** Start **

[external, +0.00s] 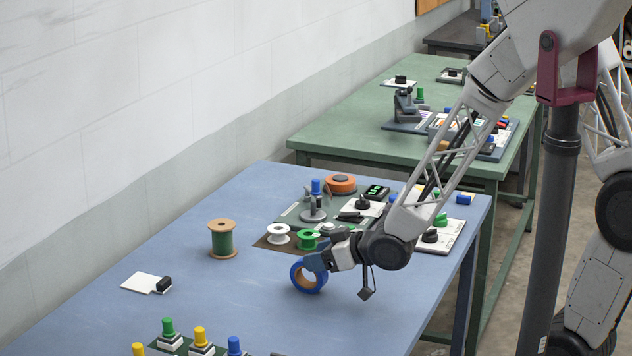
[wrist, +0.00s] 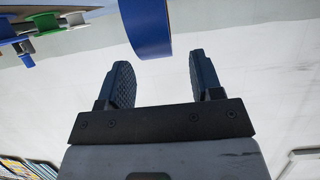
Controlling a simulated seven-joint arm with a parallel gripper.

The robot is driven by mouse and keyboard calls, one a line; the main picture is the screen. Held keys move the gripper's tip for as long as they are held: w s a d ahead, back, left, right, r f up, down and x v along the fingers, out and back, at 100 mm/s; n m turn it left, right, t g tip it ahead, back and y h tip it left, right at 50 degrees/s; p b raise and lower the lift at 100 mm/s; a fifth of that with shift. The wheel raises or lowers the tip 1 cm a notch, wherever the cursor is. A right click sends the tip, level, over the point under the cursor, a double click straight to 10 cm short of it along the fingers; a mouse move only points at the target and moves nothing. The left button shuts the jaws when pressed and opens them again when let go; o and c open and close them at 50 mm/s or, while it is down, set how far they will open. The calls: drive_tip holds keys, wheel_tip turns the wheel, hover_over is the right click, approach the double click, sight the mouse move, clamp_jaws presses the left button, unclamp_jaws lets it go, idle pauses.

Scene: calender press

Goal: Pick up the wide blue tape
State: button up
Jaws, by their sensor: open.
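The wide blue tape (external: 295,276) is a blue roll with a brown core, standing on its edge on the blue table, its hole turned towards the external camera. In the wrist view the tape (wrist: 147,25) shows large at the top centre, just beyond the fingertips and nearer the left finger. My gripper (external: 317,262) is at the tape's upper right side in the external view, held low and nearly level. In the wrist view my gripper (wrist: 159,60) is open, with nothing between its pads. Whether a finger touches the tape cannot be told.
A white spool (external: 279,234), a green spool (external: 307,239) and an orange roll (external: 340,184) stand behind the tape. A tall green spool (external: 222,240) stands to the left. Button blocks (external: 199,340) line the front. The blue table (external: 240,295) is clear left of the tape.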

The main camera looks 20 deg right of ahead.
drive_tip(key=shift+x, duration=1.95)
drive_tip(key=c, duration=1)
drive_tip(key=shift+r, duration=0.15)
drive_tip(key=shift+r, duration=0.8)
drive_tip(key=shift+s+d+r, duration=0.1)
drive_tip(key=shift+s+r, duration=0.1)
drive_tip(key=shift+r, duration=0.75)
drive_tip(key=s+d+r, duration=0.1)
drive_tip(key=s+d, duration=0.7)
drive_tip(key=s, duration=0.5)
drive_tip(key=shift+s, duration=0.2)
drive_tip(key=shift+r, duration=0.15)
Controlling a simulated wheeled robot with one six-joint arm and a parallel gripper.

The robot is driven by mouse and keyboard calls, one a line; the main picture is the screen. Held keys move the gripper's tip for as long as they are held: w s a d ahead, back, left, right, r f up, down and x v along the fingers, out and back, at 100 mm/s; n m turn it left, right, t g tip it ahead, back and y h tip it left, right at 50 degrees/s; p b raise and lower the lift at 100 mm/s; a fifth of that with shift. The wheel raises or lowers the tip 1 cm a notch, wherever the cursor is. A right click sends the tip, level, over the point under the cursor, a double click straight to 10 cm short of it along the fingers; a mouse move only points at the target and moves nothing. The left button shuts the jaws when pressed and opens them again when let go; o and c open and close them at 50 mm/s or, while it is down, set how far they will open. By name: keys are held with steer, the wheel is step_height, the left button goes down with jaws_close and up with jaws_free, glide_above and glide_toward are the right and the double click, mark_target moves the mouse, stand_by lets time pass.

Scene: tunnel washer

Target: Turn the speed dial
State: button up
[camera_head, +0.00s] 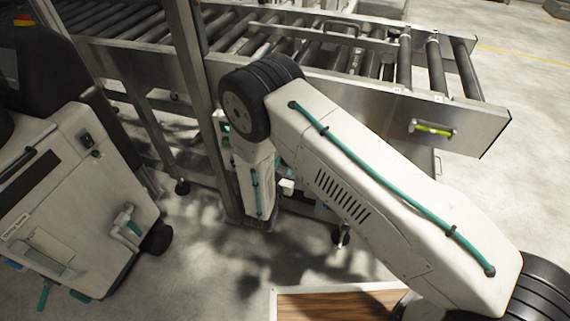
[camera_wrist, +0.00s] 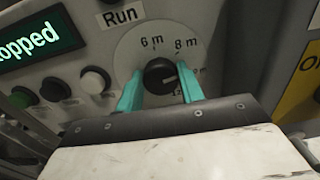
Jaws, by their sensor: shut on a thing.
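The speed dial (camera_wrist: 160,75) is a black round knob on a pale disc with markings such as "6 m" and "8 m", seen in the wrist view. Its pale pointer line points to the right, a little below the "8 m" mark. My gripper (camera_wrist: 158,88) has its two teal fingers on either side of the knob and is shut on it. In the head view my arm covers the panel, and the dial and fingers are hidden there.
A yellow sign (camera_wrist: 304,80) is at the right. A roller conveyor (camera_head: 460,115) stands behind my arm.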

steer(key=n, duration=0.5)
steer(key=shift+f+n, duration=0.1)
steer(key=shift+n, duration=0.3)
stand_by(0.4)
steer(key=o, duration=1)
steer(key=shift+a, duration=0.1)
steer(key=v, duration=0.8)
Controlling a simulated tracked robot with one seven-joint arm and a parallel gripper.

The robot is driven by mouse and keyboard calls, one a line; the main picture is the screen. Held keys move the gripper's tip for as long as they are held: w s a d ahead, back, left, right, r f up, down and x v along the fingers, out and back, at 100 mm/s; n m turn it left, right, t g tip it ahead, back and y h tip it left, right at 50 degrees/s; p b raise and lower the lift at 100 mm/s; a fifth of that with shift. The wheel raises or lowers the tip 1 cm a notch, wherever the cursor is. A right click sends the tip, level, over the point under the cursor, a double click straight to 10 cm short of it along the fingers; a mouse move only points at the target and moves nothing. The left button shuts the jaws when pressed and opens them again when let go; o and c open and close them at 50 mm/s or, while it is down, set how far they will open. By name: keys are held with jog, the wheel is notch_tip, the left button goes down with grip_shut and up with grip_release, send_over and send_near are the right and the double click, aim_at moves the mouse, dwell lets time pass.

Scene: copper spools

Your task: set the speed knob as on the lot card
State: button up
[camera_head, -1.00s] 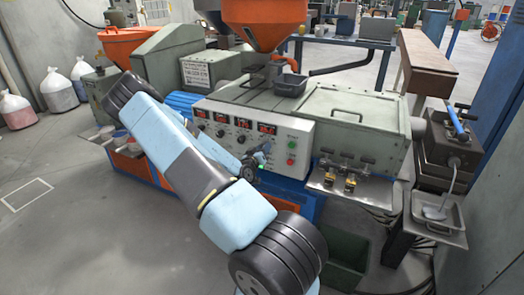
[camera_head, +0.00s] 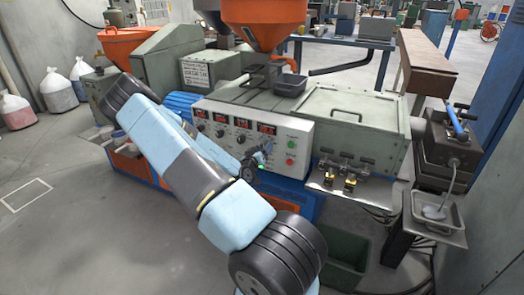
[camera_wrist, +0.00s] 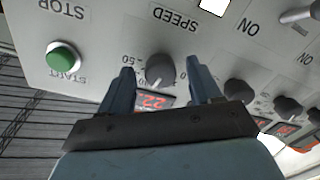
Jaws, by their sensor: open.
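The speed knob (camera_wrist: 160,68) is a dark grey round knob under the SPEED label in the wrist view, which shows the panel upside down. My gripper (camera_wrist: 158,66) is open, with one finger on each side of the knob. I cannot tell whether the fingers touch it. A red lit display (camera_wrist: 152,101) beside the knob is partly hidden and hard to read. In the head view my gripper (camera_head: 262,155) is at the front of the control panel (camera_head: 303,133). A white printed card (camera_head: 196,73) on the machine is too small to read; I cannot tell whether it is the lot card.
A green START button (camera_wrist: 62,56) is on one side of the speed knob. Other dark knobs (camera_wrist: 238,90) are on the other side. In the head view, taps with yellow parts (camera_head: 350,182) stand right of the panel, and a grey tray (camera_head: 440,215) is at far right.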

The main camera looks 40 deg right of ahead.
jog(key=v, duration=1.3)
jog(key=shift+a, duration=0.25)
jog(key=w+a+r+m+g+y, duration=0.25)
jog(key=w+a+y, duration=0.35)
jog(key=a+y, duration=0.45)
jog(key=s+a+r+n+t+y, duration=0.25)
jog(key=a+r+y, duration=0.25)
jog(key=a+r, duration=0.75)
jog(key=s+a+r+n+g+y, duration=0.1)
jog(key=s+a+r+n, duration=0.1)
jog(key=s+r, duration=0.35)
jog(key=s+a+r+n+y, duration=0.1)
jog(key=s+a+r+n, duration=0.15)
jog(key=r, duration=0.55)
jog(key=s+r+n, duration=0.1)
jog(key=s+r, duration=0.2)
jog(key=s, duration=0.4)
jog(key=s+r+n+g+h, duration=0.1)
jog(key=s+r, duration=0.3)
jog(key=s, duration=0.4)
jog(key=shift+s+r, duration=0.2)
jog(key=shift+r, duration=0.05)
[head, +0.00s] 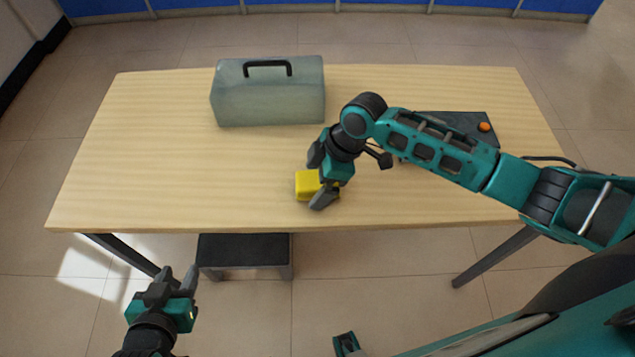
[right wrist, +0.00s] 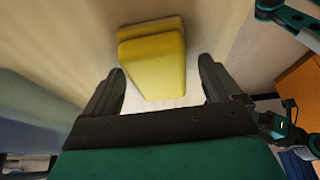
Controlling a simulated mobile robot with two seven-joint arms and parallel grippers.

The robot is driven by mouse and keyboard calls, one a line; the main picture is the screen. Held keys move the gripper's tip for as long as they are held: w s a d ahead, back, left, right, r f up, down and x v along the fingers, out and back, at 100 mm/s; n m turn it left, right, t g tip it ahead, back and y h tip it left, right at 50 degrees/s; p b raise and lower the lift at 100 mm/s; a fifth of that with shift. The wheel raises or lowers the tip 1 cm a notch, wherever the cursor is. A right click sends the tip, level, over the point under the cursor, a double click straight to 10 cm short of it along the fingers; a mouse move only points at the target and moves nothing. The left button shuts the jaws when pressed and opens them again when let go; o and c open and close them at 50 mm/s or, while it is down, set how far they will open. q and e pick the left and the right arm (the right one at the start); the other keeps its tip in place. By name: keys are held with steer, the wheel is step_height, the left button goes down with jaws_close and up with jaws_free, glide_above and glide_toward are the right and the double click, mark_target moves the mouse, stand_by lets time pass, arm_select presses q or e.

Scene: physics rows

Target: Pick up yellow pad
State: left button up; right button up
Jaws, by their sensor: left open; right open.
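The yellow pad (head: 307,184) lies on the wooden table near its front edge. My right gripper (head: 318,180) is at the pad, open, with its fingers on either side of it in the head view; part of the pad is hidden behind the gripper. In the right wrist view the yellow pad (right wrist: 152,60) shows between and beyond the two open fingers (right wrist: 165,85), with gaps at both sides. My left gripper (head: 178,282) is open and empty, low in front of the table at the left.
A grey toolbox (head: 270,98) with a black handle stands at the back of the table (head: 150,150). A dark flat board (head: 465,125) with an orange knob lies at the right, partly behind my right arm. A black-topped step (head: 245,250) stands below the front edge. The table's left side is clear.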

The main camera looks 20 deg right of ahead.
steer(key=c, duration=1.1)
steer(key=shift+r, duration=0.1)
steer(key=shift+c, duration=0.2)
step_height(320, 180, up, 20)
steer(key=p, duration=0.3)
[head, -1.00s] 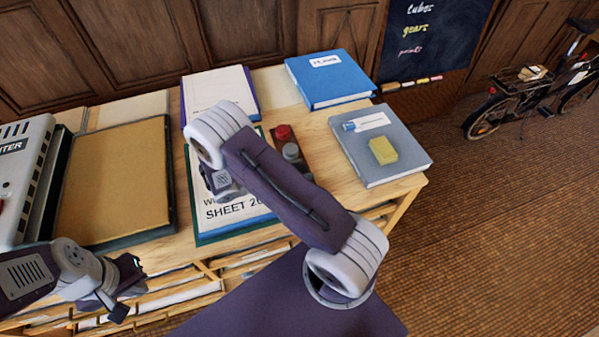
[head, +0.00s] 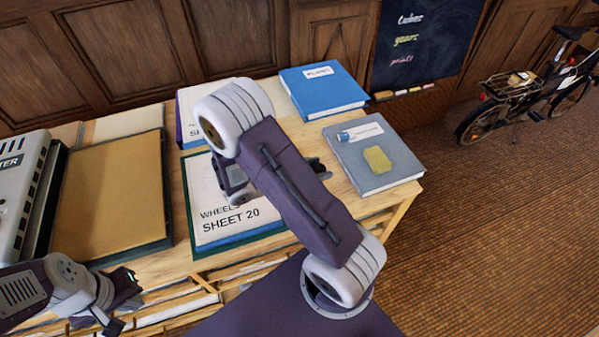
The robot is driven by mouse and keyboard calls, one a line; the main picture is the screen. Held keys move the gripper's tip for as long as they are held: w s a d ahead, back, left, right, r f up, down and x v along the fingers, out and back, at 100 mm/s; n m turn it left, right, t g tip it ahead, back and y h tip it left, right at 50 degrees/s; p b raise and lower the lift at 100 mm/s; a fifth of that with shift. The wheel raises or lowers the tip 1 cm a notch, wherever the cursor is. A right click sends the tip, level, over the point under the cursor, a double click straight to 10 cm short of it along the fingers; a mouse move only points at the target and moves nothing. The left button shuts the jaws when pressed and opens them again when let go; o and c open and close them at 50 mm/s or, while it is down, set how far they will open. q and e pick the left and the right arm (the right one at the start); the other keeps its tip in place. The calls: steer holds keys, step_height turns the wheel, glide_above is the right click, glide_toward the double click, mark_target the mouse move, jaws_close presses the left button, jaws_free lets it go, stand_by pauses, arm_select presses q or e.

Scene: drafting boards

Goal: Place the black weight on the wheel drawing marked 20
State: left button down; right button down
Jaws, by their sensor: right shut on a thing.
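The wheel drawing marked SHEET 20 (head: 238,228) lies on a green-edged board on the wooden desk. My right arm crosses over it and hides much of its upper right part. The tips of my right gripper (head: 318,167) show as a small dark shape past the arm's right side, just right of the sheet. That gripper is shut, by appearance on the black weight, but the weight itself is hidden behind my arm. My left gripper (head: 124,300) is open and empty at the desk's front edge, lower left.
A blue binder (head: 322,91) lies behind. A tan board (head: 110,200) and a grey box (head: 18,195) fill the left. Wood drawers (head: 205,290) run along the front.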

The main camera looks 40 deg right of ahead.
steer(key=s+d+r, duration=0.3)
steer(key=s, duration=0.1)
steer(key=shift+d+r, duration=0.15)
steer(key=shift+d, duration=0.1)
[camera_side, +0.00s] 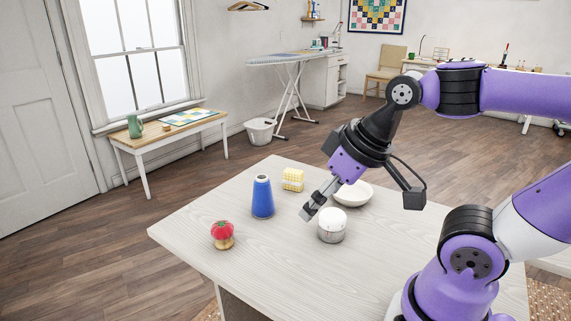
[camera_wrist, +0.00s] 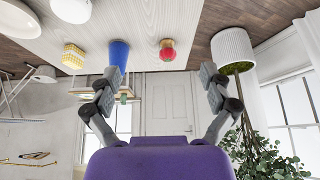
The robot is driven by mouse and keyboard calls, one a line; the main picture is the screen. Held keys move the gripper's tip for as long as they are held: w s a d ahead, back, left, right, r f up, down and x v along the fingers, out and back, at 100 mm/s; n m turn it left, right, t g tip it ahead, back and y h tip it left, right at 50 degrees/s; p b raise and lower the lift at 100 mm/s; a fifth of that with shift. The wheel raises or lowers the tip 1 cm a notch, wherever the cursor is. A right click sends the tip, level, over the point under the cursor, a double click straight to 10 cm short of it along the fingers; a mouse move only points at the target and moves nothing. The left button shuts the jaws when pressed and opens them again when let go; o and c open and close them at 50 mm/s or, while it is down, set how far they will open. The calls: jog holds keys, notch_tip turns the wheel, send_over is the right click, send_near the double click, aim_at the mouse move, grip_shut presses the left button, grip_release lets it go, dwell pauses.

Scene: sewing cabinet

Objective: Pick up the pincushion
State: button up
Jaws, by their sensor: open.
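The pincushion (camera_side: 222,230) is a red tomato shape on a light wooden base, upright near the table's front left edge. It also shows in the wrist view (camera_wrist: 167,50), upside down, between and beyond the two fingertips. My gripper (camera_side: 308,211) is open and empty above the table, well to the right of the pincushion and apart from it. Its two spread fingers also show in the wrist view (camera_wrist: 160,75). Nothing hides the pincushion in the side view.
A blue thread cone (camera_side: 262,197) stands between the pincushion and my gripper. A yellow checked block (camera_side: 292,180), a white bowl (camera_side: 356,195) and a white-lidded jar (camera_side: 332,226) are near my gripper. The pale table (camera_side: 270,270) is clear at the front.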

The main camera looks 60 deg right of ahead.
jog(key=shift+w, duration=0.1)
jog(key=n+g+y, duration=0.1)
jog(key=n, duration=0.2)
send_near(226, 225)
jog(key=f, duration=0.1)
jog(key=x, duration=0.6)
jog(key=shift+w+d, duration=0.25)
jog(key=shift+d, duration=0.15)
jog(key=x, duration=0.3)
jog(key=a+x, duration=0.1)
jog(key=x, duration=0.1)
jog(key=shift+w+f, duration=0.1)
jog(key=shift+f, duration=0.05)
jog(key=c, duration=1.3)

** End **

● Job: Nothing but the lines from the one with "Scene: copper spools" through the one with "Controlling a simulated mobile" is to be copied, exactly and ends included. Leave pictures out.

● Reply to the task:
Scene: copper spools

Your task: set the speed knob as on the lot card
State: button up
[camera_head, -1.00s] 
[camera_head, +0.00s] 
[camera_wrist, +0.00s] 
Jaws, by their sensor: open.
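The speed knob (camera_wrist: 160,68) is a dark grey round knob under the SPEED label in the wrist view, which shows the panel upside down. My gripper (camera_wrist: 158,66) is open, with one finger on each side of the knob. I cannot tell whether the fingers touch it. A red lit display (camera_wrist: 152,101) beside the knob is partly hidden and hard to read. In the head view my gripper (camera_head: 262,155) is at the front of the control panel (camera_head: 303,133). A white printed card (camera_head: 196,73) on the machine is too small to read; I cannot tell whether it is the lot card.
A green START button (camera_wrist: 62,56) is on one side of the speed knob. Other dark knobs (camera_wrist: 238,90) are on the other side. In the head view, taps with yellow parts (camera_head: 350,182) stand right of the panel, and a grey tray (camera_head: 440,215) is at far right.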

The main camera looks 40 deg right of ahead.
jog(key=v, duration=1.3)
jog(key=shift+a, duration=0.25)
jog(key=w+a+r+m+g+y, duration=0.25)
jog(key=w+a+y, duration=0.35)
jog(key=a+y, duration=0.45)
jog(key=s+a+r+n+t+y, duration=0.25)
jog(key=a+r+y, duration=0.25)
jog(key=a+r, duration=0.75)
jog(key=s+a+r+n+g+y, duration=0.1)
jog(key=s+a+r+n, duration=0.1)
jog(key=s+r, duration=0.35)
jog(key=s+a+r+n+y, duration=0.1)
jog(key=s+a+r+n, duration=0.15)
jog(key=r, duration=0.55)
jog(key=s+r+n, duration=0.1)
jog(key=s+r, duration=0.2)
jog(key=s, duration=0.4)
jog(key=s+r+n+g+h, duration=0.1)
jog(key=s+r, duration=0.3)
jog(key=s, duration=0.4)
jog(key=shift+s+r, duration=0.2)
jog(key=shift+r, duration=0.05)
[head, +0.00s] 
[right wrist, +0.00s] 
Controlling a simulated mobile robot with two seven-joint arms and parallel grippers.

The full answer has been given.